As you can imagine, spot prices change all the time. They react to changes in supply and demand of the commodity in question, rising when supply constraints cut the available amount of a good or when customers want more of that good, and falling when available supplies soar or demand disappears.

Why spot prices are important
Looking at the interplay between commodities markets and futures contracts highlights the importance of the spot price. Many producers of goods sell futures contracts in order to lock in prices for future production, and many purchasers of goods buy futures contracts to have a predictable cost structure for the commodities that they'll need. Yet because it's typically impossible to predict with certainty exactly how much of a commodity you'll have to buy or sell, the spot market makes it possible for buyers and sellers to meet unanticipated needs or deal with unexpected surpluses beyond what they expected to have.

Moreover, spot prices help determine futures prices. Buyers who need a certain amount of a nonperishable commodity in the future always have two choices.
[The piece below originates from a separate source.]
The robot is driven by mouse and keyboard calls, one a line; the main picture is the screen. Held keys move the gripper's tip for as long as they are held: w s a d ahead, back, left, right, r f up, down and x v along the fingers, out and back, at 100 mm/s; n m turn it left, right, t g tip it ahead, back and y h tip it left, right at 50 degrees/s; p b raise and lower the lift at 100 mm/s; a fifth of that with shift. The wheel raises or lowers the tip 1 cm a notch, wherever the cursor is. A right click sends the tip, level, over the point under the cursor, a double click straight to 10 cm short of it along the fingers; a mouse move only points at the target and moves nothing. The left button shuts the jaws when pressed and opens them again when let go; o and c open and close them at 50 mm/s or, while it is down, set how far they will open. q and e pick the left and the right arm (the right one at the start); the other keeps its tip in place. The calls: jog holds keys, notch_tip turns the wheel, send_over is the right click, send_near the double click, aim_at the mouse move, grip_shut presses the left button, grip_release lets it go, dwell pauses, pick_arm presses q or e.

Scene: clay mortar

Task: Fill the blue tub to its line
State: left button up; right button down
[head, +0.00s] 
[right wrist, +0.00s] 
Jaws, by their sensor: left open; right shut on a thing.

They can buy a futures contract to take delivery of the commodity at that future date. Alternatively, they can buy the commodity now at the spot price and then store it until it's needed. If futures prices are higher than what it would cost to buy the good now and pay any storage-related costs, then investors will go to the spot market rather than buying futures. That in turn will reduce demand for futures contracts, bringing their price down to more reasonable levels.

Most investors don't participate in the commodities markets, and those who do typically use futures contracts rather than trading actual physical commodities. Nevertheless, understanding what spot prices are and why they're important will help you invest better in the companies that do rely on commodities markets for their success.